Generators are great for big loads. The smallest generators are usually 1,500W then 2,500, 5,000, etc up to the big mofo diesel generators. While they can handle big loads, and have gotten a lot quieter, you still have to deal with gas, oil, maintenance and the noise (your camping neighbours will hate you...unless you give them cold beer)

As usual, it depends on your intended use - what are you planning on doing with the power, for how long, where,...etc.

I find that my cheap 700W inverter is generally fine for my occasional uses, YMMV

Cheers, Hugh
I agree with everything Hugh has said (including his uncertainty as to what you're asking) and will add this:

If you hook up an inverter (to any battery), you need to consider the lenght of the wire going between the battery and the inverter. Unlike 120V wire, the gauge of wire needed for 12V application to an inverter is grossly larger as you increase distance from the battery to the inverter. For example, if you intend to place your inverter any further than a couple of feet from the battery, you'll be looking for LARGE gauge wire...like really large (as in battery cable size).
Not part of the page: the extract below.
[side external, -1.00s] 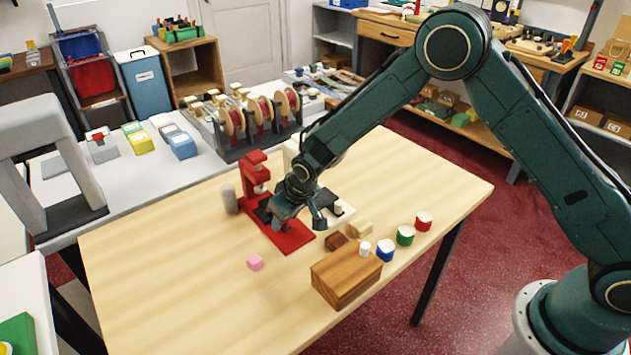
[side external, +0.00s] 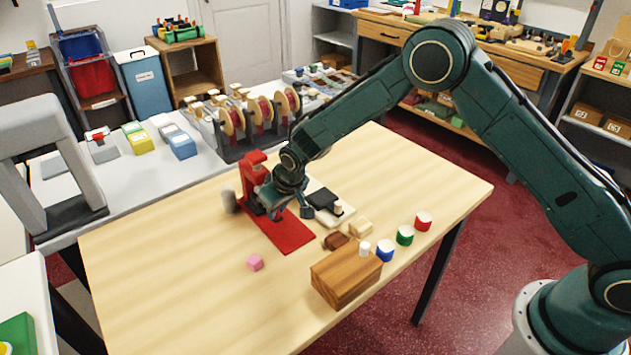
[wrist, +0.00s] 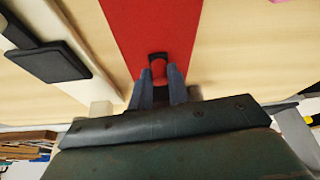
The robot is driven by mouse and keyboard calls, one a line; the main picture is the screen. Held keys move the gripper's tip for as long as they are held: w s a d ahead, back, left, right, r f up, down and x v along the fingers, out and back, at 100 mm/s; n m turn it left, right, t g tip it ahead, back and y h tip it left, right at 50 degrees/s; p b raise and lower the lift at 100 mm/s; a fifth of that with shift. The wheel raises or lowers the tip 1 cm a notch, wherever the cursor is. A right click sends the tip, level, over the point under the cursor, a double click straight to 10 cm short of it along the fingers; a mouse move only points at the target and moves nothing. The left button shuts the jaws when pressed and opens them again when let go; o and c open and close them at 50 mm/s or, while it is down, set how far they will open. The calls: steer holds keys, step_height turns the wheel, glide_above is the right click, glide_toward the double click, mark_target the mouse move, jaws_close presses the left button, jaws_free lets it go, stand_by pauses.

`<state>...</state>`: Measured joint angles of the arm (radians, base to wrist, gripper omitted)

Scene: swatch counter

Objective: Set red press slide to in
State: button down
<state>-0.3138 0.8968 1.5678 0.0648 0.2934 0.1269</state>
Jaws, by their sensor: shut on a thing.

The only reason you'd need a "true sine wave inverter" would be if you're running sensitive electronic equipment that requires this (e.g., a computer). Virtually everything else will run fine off the modified sine wave inverter.
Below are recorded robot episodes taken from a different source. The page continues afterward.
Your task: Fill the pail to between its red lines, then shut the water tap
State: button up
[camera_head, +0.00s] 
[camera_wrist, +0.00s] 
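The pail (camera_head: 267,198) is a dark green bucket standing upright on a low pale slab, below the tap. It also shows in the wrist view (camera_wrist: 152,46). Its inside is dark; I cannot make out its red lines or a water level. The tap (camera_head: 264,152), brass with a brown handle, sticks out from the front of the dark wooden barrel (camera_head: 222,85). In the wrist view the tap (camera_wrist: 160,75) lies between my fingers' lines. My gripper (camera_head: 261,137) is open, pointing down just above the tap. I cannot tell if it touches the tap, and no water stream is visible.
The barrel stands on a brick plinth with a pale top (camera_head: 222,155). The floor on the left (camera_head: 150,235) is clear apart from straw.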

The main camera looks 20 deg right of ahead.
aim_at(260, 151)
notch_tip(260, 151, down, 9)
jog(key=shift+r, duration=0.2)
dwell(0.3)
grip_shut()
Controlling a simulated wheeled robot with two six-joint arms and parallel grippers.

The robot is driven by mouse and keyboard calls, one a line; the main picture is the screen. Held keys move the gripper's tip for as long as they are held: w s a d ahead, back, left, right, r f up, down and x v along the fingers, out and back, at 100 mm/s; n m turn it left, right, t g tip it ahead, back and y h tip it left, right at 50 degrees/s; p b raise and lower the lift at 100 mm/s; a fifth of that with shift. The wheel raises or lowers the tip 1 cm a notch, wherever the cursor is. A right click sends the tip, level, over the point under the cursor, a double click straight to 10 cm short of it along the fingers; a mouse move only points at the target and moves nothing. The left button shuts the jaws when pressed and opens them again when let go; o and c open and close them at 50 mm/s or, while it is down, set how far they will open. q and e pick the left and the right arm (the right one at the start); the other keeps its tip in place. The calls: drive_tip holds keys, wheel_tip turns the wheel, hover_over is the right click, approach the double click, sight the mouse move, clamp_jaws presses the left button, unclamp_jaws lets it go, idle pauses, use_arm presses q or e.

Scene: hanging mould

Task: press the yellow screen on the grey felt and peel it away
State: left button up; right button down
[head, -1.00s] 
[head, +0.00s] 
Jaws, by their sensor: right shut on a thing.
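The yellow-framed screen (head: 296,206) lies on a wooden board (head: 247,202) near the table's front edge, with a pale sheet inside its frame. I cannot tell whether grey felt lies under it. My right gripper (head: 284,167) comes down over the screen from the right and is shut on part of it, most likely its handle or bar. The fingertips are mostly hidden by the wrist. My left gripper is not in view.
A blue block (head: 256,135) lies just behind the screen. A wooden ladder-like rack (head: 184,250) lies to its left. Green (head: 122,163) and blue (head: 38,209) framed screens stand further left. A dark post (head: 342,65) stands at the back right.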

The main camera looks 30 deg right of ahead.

Lastly, take heed of his warning about estimating your load...especially if you will be running off your main battery. Sucks to be out of juice when you need to get up an go :p

6, 2 and even...over and out.

I picked up a 400watt inverter from Sams for $17. Its a modified sine wave, run my laptop off it no problem. Not recommended, I got my laptop for free so it was worth a shot. :D I use the accessory plug in the glovebox for it, nice and contained. I rarely pull more than 20-50 watts out of it, so the factory wiring is sufficient.
Check out norther tool's latest catalog, 600watt inverters under $10. Really good deal.
Unless you've got dual marine batts, or you leave the truck idling, you're not going to get much use out of an inverter thats any larger than 600 or so watts.
If it's a laptop, another option (actually better) is to run the laptop directly off of DC with no need for an inverter (you just have to buy a cable). Using an inverter with a laptop is sort of like DC --> AC --> back to DC

Cheers, Hugh
Cost wise, an inverter will save you money in the long run. It is amazing how much companies get for adapters for laptops and other doodads. I have an 1,100 watt true sinewave inverter mounted behind the rear ps quarter panel with a GFCI outlet and soon to have another. It gets used very frequently. I also have 3 additional constant hot 12V dc receps in the truck, 2 in the cargo area, one just above the rear heater.

Note all the above is in a 97 80 series.